Bronson Arroyo lasted seven innings, giving up only four hits and no earned runs with two walks and five strikeouts. The right-hander, Miller's teammate with the Red Sox last season, fell short in his second try at a career-high 15 wins. He won 14 with Boston last season.
"That's one of those no-decisions that feels like a win," Arroyo said.

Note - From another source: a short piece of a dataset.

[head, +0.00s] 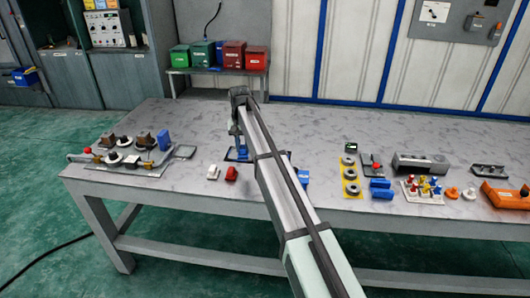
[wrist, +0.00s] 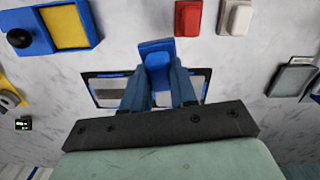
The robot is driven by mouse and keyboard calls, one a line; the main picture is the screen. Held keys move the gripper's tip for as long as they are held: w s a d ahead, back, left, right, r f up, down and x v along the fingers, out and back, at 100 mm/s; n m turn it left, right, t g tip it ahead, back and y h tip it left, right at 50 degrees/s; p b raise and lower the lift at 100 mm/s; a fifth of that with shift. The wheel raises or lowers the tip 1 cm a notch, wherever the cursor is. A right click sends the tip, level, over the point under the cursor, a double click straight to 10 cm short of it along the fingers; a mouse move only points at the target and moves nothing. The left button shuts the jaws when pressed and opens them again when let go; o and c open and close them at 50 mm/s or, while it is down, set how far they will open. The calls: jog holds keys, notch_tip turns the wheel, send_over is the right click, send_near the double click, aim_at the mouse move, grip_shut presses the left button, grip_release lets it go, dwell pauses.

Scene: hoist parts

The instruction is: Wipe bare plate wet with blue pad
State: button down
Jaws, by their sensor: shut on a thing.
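My gripper (wrist: 158,82) is shut on a blue pad (wrist: 155,52) in the wrist view. The pad sits over the middle of a flat grey plate (wrist: 106,91) with a dark frame and blue edging. The fingers and pad hide the plate's centre; grey panels show on both sides. I cannot tell whether the pad touches the plate or whether the surface is wet. In the head view my gripper (head: 239,136) points down at the plate (head: 231,155), which my arm partly covers.
A white block (wrist: 235,17) and a red block (wrist: 188,17) lie near the plate. A blue holder with a yellow panel (wrist: 68,25) is on its other side. Parts crowd the table's left and right ends in the head view. Bare table (head: 150,207) shows at the front left.

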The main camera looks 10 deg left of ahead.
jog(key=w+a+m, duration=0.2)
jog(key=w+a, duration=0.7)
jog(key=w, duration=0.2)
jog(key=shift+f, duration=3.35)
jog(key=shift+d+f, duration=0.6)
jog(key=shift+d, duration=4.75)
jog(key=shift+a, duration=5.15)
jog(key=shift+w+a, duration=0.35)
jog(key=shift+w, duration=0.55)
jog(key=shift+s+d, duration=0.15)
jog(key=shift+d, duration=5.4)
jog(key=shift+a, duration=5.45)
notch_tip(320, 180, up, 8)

The Cubs took advantage of errors on back-to-back batters to score four unearned runs in the first inning. Shortstop Rich Aurilia was unable to make a barehanded grab of Matt Murton's slow grounder, loading the bases. Angel Pagan hit a one-hopper to Arroyo, but Ross dropped Arroyo's throw to the plate, allowing Juan Pierre to score. Aramis Ramirez scored on John Mabry's groundout, and Henry Blanco lined a two-run single to left.
Aurilia broke up the shutout with a two-run single to right off Michael Wuertz with the bases loaded in the seventh.
- Weathers celebrated his 37th birthday Monday.
- Reds infielder Juan Castro signed a two-year contract extension through 2008.
- The Reds finished 42-39 at home for the second consecutive season. They drew 2,134,472, an average of 26,352. Their total attendance was an increase of 16,278 over last season.
- The Cubs finished 30-51 on the road, their worst road record since going 27-54 in 2000.